(Кель – это Хрущев. «Плешивый».)

Приехали четыре милиционера и два грузчика. Сначала забрали всех свиней. Корову взять некуда было, сказали, что приедут завтра – я и увел ее в горы. Два месяца прятали от всех. Траву носили ей на себе – пять километров в горы. Одну остановку на автобусе и потом – в горы. И – спасли.

Ответ Насрэддина.

Насрэддин играет на дутаре и все время берет одну и ту же ноту. Его спрашивают:

– Насрэддин, почему ты все время берешь одну ноту? Посмотри, как другие играют, много разных нот...

– Они – ищут. А я уже нашел.

Ю. В. не случайно подчеркнул эти слова. Он ведь тоже искал «свою ноту».

Ашхабад. Парк. Вечер.

На «чертовом колесе» катаются директор парка Аббаев, главный бухгалтер ресторана – толстая баба, и еще двое из их компании. Все навеселе. Кричат хриплыми голосами. Посетители опасливо смотрят издали.

Фирюза. Аннамурад Мередов – директор, он же садовник, он же сторож дачи Литфонда, вернее, нескольких дач на одном участке. Ему лет 55. Сухой, очень худой, добродушный, старательный и работящий туркмен. Настоящий рабочий, сельский житель.
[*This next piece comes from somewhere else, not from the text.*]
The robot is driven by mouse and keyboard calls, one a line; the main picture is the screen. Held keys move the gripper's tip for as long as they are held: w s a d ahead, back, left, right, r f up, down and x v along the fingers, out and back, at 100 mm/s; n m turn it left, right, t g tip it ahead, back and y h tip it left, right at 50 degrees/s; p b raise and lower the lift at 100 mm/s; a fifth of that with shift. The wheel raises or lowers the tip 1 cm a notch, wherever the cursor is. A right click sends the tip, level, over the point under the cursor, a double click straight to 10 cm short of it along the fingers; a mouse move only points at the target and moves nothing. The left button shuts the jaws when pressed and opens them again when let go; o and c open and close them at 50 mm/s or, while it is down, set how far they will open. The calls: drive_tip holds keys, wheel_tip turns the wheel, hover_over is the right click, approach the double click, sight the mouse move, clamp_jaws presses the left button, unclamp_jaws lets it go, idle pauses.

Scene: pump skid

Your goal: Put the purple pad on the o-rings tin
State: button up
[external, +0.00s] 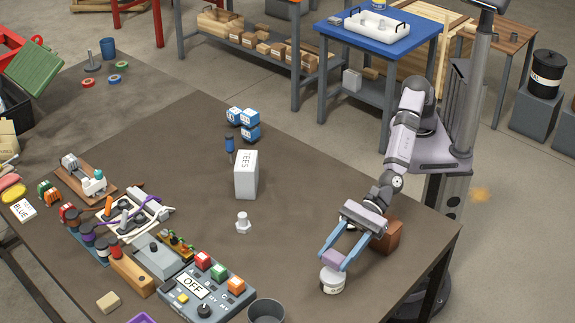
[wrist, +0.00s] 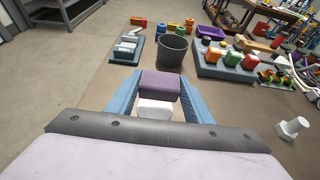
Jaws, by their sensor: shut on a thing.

У него десять человек детей. Жена полная, медленно двигается, высокая, в длинном темно-вишневом туркменском платье «куйнак». Лицо усталое, несколько львиное, пыльно-коричневого оттенка, но руки, обнаженные до локтя, – молодые, сильные. Наверное, и тело ее, с большим животом, низкой тяжелой грудью, едва очерчиваемое под волнующимися складками куйнака, – еще сильно, полно жизни. Ей лет около 50. Старшие дети – дочери – уже замужем, живут отдельно. Сейчас с родителями живут семеро: три дочери и четыре сына.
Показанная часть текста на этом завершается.